Tuż Przy Torach - Wańkowicza


#1 2009-06-30 18:55:58

mario

Gość

spotkanie członków spółdzielni - 2009-06-30 ????

czy dotarła do Was wiadomośc o spotkaniu czlonków sp. agromet???  - podobno odbywa się dzisiaj o 17:00 ?????

 

#2 2009-07-02 09:04:34

deserta

Member

Zarejestrowany: 2007-08-13
Posty: 100
Punktów :   

Re: spotkanie członków spółdzielni - 2009-06-30 ????

Witaj Mario i pozostali Sąsiedzi,

Nie wiem, jak w innych klatkach, ale w 64 informacja o zebraniu wisiała już od dawna, wydaje mi się, że w pozostałych również,o ile nikt jej nie zerwał. Dodam, że nie jestem fanką Agrometu, wręcz przeciwnie.

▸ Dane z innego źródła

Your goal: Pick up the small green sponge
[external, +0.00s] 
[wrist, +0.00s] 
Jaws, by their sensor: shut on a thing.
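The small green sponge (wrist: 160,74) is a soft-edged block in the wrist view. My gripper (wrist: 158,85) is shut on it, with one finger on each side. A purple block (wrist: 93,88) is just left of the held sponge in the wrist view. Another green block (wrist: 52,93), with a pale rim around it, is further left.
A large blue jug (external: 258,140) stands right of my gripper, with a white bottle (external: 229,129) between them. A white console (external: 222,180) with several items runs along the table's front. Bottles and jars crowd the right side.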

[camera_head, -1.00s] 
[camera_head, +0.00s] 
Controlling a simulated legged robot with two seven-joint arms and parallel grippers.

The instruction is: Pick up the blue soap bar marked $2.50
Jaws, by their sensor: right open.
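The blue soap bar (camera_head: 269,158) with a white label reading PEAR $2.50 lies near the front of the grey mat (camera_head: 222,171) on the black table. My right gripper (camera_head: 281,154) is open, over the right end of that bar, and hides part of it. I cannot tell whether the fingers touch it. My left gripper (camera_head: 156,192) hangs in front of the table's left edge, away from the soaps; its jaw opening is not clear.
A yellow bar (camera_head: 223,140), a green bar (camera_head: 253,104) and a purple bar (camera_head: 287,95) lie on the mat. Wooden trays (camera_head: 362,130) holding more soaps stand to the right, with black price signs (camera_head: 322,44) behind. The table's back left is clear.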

Ogromna szkoda, że było nas tak mało- w sumie do 10 osób max z naszego bloku (mówię o tzw. członkach:)- bo kolejny raz nie mieliśmy szans mieć wpływu na to, co się dzieje. Nie wiem, czy ludziom po prostu nie zależy, czy wychodzą z błędnego, moim zdaniem, założenia, że i tak nic nie wskórają. Błąd. Podam konkretny przykład- SM chce wziąć kredyt na dokończenie budowy małego bloku obok nas; jeśli mieszkania się nie sprzedadzą- a póki co wisi info o wolnych mieszkaniach- kredyt będziemy spłacać MY- mieliśmy szanse zagłosować przeciw. Niestety było nas za mało. 15 osób było za, 10 przeciw (wszystkich było 31)- gdyby było nas więcej, nie byłoby tego kredytu. A tak...

Nie wspominając już o udzieleniu absolutorium zarządowi.. Absolutorium oczywiście zostało udzielone... Taa..

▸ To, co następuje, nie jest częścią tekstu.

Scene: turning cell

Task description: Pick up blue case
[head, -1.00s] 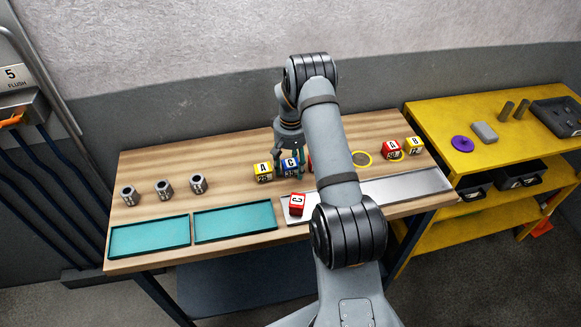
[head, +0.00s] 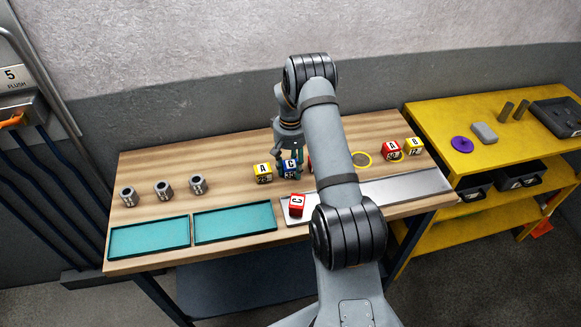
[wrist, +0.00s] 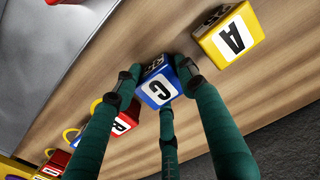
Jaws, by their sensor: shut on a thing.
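The blue case (head: 290,168) is a small cube with a white label marked C. It is on or just above the wooden table, right of a yellow case marked A (head: 262,172). In the wrist view the blue case (wrist: 158,86) sits between the green fingers of my gripper (wrist: 162,92). My gripper (head: 290,160) is shut on it. A gap beneath the case cannot be made out.
A red case (head: 297,205) lies on the grey metal strip (head: 405,188) in front. Another red case (wrist: 122,118) is close beside my gripper. Grey cylinders (head: 164,190) and teal trays (head: 235,220) are at left. A yellow bench (head: 480,170) stands right.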

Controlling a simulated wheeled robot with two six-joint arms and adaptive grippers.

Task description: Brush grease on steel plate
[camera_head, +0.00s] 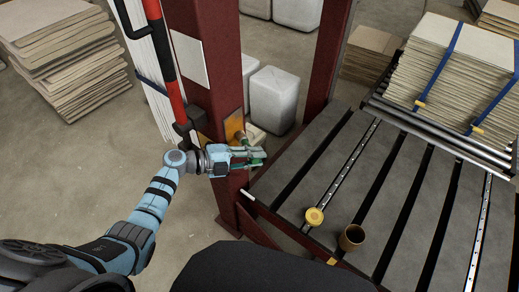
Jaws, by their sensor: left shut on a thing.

Kolejna sprawa- wywiązała się poważna dyskusja z zarządem nt. rozliczenia naszej budowy, zwrotów, ew.odszkodowań, kar za opóźnienia- złożyliśmy w tych kilka sztuk podanie o zwołanie zebrania z nami w tej sprawie w możliwie szybkim terminie. Liczymy, że wtedy więcej mieszkańców Wańkowicza się zjawi..

No i były wybory do rady nadzorczej- ja wyszłam wcześniej- czy 'nasz' Pan Grzegorz przeszedł? Ktoś wie? Julpaw? Łukasz?

Pozdrawiam.

Offline

 

#3 2009-07-03 09:32:04

A&K

Gość

Re: spotkanie członków spółdzielni - 2009-06-30 ????

Szanowni mieszkańcy, zmaieszkali przy Wańkowicza....

    A teraz na poważnie, po ostatnim zebraniu stwierdzam, że jeśli frekwencja na zebraniach z naszej strony będzie taka jak dotychczas, to spółdzielnia będzie robiła z nami co będzie chciała. Jak już pewnie wiecie, a może jeszcze nie, wszystkie punkty głosowania przeszły na TAK. Począwszy od sprawozdania finansowego, w którym nasz blok nadal nie jest rozliczony, przez absolutorium po kredyt ( tu już nie mogłem głosować bo musiałem wcześniej wyjść).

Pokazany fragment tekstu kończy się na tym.